Give again exactly the lines that run from the start of the records to the line holding "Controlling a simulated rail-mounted", both ends counted. Do not include the pictures.

[Source records]:
'''

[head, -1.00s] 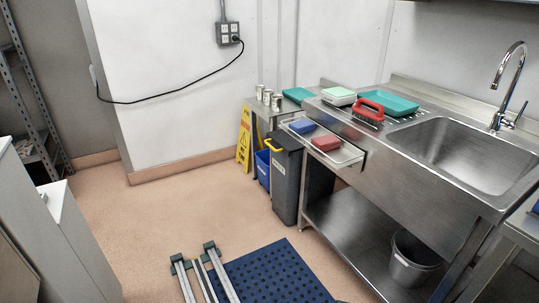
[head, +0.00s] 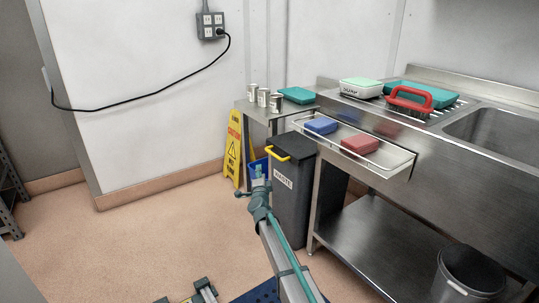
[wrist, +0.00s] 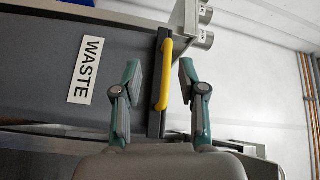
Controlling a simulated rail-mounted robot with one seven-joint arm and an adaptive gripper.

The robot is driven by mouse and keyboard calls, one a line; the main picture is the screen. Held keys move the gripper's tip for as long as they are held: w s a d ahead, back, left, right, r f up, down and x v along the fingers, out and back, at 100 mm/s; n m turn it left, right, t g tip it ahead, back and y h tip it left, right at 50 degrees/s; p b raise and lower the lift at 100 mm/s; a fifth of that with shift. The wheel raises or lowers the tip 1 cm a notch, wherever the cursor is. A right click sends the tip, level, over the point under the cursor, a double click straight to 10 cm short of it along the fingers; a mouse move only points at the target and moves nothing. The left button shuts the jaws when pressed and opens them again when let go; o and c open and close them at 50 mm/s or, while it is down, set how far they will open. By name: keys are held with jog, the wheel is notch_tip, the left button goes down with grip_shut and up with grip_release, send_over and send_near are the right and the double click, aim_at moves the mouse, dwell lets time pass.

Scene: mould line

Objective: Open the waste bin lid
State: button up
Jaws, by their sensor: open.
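The waste bin (head: 291,195) is dark grey with a white WASTE label and stands beside the sink bench. Its dark lid (head: 292,145) is shut, with a yellow handle (head: 279,154) at its front edge. The wrist view also shows the handle (wrist: 166,75) and the bin wall with its label (wrist: 60,62). My gripper (head: 257,172) is open and empty in front of the bin, left of the label. In the wrist view the handle appears between the fingers of my gripper (wrist: 159,78); I see no contact, and the depth gap is unclear.
A drawer-like tray (head: 375,170) with blue and red blocks juts out right of the bin. A small table with cans (head: 275,103) stands behind it.

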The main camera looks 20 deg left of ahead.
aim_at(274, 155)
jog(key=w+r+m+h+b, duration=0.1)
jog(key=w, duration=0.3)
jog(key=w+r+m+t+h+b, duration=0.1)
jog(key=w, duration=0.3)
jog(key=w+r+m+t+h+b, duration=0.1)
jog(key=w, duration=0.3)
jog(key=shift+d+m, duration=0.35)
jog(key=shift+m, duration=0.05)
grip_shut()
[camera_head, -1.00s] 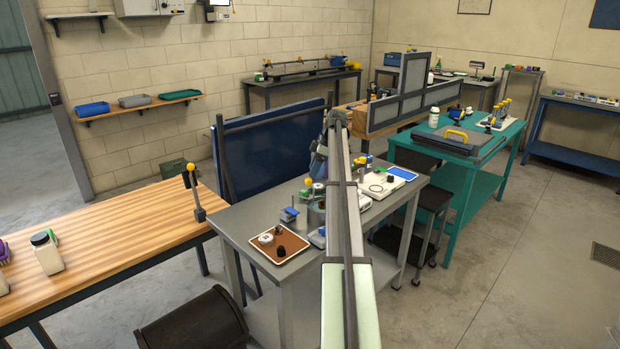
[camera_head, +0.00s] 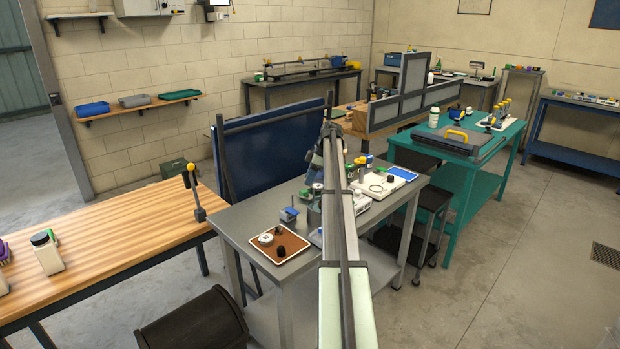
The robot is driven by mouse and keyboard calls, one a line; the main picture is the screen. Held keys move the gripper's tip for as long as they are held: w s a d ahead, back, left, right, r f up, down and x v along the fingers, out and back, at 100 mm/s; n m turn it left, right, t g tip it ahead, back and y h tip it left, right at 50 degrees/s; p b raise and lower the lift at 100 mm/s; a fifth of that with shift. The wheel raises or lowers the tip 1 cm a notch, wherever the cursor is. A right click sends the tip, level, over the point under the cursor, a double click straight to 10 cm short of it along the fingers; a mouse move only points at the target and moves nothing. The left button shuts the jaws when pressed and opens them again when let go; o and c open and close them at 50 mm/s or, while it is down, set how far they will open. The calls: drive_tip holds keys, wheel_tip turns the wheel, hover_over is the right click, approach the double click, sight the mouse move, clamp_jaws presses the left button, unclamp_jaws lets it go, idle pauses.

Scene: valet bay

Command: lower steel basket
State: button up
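I cannot make out a steel basket in this view. My arm reaches away over the grey bench (camera_head: 240,222), and its wrist end (camera_head: 318,165) bends down over the bench's far half. My gripper's fingers are hidden or too small to tell among the small items there, so I cannot see whether it holds anything. A white device (camera_head: 366,190) with a dark ring and a black knob on top sits just right of my arm. My forearm covers part of the bench's middle.
A brown tray (camera_head: 266,252) with small round parts and a small blue-topped item (camera_head: 289,214) are left of my arm. A blue mat (camera_head: 402,173) lies at the bench's right. A dark blue panel (camera_head: 265,150) stands behind. A dark stool (camera_head: 425,205) stands right.

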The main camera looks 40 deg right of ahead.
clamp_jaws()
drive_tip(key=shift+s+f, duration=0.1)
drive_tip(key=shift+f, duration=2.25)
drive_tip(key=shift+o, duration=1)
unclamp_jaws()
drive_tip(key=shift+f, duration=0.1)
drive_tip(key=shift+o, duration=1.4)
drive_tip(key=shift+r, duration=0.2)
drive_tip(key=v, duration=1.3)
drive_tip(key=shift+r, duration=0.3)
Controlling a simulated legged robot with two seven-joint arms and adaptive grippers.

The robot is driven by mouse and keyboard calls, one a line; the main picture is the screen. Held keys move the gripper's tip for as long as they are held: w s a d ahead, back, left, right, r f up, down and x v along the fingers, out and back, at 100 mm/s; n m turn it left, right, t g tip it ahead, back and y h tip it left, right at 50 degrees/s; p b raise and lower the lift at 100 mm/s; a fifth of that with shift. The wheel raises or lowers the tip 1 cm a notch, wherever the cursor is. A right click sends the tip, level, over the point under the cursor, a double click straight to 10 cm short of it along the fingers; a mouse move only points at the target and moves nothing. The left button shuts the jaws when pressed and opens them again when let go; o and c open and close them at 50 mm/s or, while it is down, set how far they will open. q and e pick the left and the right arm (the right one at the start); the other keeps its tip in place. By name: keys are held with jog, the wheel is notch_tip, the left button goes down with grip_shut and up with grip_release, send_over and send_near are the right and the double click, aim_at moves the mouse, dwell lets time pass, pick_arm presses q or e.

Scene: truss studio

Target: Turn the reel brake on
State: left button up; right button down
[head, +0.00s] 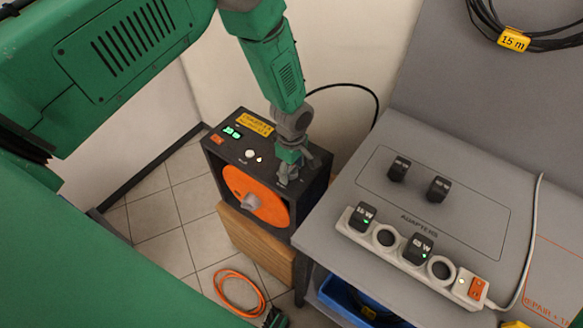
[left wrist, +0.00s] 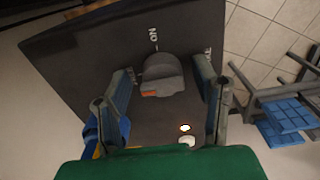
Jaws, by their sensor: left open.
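The reel unit is a dark box (head: 305,212) with an orange reel disc (head: 250,195) on its front, seen in the head view. My left gripper (head: 289,175) points down over the right part of its top panel and hides what lies beneath it. In the left wrist view a dark grey rounded knob (left wrist: 163,68) stands on the panel, with an ON mark beyond it and a small orange mark on its near edge. The open fingers are on either side of the knob, with gaps visible. Another label is partly hidden by the right finger.
The panel also has a green display (head: 232,132), an orange switch (head: 217,139) and a white button (head: 250,153). A grey bench (head: 450,200) with a power strip (head: 400,255) stands close on the right. An orange cable (head: 238,290) lies on the tiled floor.

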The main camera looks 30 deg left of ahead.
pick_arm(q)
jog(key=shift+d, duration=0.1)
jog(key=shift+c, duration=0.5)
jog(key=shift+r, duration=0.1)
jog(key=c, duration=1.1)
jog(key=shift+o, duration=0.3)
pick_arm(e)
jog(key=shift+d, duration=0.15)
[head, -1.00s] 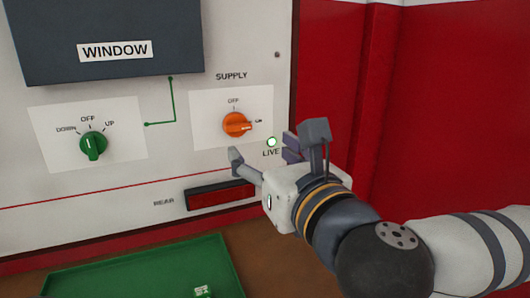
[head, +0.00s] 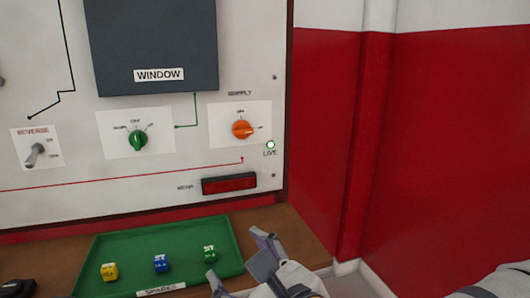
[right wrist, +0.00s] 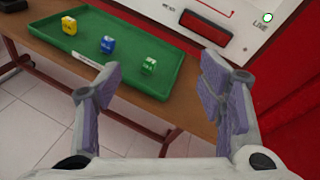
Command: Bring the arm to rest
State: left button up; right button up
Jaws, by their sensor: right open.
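My right gripper (head: 240,262) is at the bottom of the head view, in front of the right end of the green tray. Its jaws are open and empty. In the right wrist view its two padded fingers (right wrist: 160,95) stand wide apart, with the bench edge and floor seen between them. My left gripper is in neither view. The orange supply knob (head: 242,129) on the panel points right, away from OFF, and the LIVE lamp (head: 270,145) below it is lit. The gripper is apart from the panel.
The green tray (head: 100,247) labelled SPARES lies on the brown bench (head: 295,235). It holds yellow (head: 110,271), blue (head: 161,263) and green (head: 209,254) blocks. The panel also has a green window knob (head: 138,140) and a reverse toggle (head: 35,155). A red wall (head: 450,150) stands at right.

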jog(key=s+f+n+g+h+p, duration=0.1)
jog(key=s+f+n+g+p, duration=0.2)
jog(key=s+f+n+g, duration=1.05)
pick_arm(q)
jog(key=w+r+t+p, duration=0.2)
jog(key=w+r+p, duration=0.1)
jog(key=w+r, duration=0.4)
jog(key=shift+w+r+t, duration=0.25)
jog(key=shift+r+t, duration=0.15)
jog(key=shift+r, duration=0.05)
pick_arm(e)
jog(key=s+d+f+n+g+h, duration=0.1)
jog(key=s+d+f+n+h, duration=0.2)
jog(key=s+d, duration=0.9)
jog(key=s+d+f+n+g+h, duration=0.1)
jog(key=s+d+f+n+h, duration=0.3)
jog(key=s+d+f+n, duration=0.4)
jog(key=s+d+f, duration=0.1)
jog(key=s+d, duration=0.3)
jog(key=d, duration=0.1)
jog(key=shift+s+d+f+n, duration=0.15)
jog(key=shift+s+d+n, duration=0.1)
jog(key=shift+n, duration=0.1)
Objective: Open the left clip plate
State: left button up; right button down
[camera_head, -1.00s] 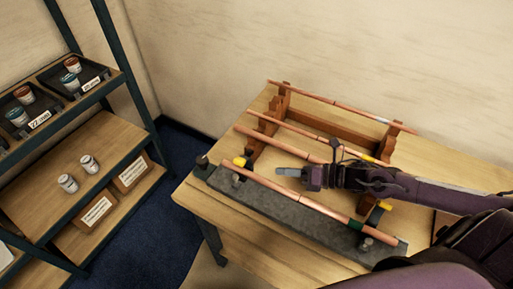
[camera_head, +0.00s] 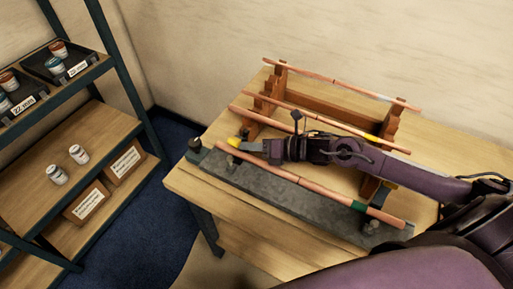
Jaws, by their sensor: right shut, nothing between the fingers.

'''

[Exercise response]:
[head, -1.00s] 
[head, +0.00s] 
[wrist, +0.00s] 
Controlling a simulated rail-mounted robot with one seven-joint arm and an adaptive gripper.

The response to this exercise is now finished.